Police faked evidence in MDC ‘terrorism’ case
By Lance Guma
27 July 2007.

It took a High Court Judge just a few minutes to say what many have been saying for almost 5 months. That the arrest and detention of over 32 MDC activists without trial was based on fake evidence from the police. Justice Lawrence Kamocha delivered the stinging criticism on Wednesday after freeing 15 activists who were facing terrorism charges. He threw out all the key police evidence submitted, saying they had failed to show on a map the location of a farm in South Africa where the alleged banditry training was supposed to have taken place. The judge concluded the farm was ‘nonexistent’ and that state witnesses were ‘fictitious persons’.

Despite the new development two other officials Morgan Komichi and Dennis Murira remain in custody facing allegations they were responsible for recruiting the group freed this week. On Friday Newsreel spoke to the wife of MDC administrator Kudakwashe Matibiri. He had also been released on Wednesday. She bemoaned the absence of the rule of law in the country saying her husband suffered in remand prison all those months for nothing. Narrating how costly the transport fares were to go and see him, she said it was clear from the beginning there was no case to answer and that it was a campaign to harass the opposition.

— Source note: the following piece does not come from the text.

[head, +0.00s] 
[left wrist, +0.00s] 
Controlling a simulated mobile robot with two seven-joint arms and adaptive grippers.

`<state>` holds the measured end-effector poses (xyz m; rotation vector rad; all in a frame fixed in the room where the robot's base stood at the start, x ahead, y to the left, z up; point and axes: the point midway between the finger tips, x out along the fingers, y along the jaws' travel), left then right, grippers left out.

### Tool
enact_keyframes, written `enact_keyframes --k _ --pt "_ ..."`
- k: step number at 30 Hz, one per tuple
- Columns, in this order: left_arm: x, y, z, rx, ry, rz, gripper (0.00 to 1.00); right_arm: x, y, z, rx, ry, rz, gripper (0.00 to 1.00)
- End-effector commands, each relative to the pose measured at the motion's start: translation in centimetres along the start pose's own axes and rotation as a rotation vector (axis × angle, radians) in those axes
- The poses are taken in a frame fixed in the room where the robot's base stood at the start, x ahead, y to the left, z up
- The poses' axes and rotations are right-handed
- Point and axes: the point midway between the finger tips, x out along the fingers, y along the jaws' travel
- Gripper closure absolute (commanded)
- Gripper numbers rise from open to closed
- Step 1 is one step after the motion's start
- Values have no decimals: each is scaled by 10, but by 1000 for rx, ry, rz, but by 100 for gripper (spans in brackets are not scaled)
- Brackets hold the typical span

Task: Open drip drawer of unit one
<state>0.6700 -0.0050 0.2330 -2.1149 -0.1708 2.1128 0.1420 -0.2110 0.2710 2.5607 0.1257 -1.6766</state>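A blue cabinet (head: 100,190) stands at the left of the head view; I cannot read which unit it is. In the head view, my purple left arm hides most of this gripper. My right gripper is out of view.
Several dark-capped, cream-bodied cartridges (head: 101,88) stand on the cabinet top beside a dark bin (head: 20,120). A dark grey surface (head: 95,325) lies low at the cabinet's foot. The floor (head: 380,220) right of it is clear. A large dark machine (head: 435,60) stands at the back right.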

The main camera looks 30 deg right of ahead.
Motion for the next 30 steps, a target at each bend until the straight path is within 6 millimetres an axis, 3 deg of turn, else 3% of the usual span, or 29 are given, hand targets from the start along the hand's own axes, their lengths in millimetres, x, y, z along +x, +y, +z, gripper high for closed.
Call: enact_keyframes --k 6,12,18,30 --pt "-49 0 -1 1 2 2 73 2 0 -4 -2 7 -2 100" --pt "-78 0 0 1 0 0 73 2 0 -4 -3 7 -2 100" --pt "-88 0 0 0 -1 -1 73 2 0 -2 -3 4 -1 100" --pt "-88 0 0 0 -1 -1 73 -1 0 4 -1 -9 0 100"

She says in the first three weeks of his detention she was allowed to speak to him everyday but after that prison guards only gave enough time to hand over food. ‘We were then only allowed to speak to our loved ones once a week up until their release,’ she added. In March this year police arrested over 32 party officials at the MDC Harvest House headquarters. The state alleges they were engaged in banditry training and that some of them threw petrol bombs at public trains, police stations and supermarkets. The case has been falling apart gradually with indications the government was never really worried about securing a conviction, just content to keep the activists in custody for as long as possible.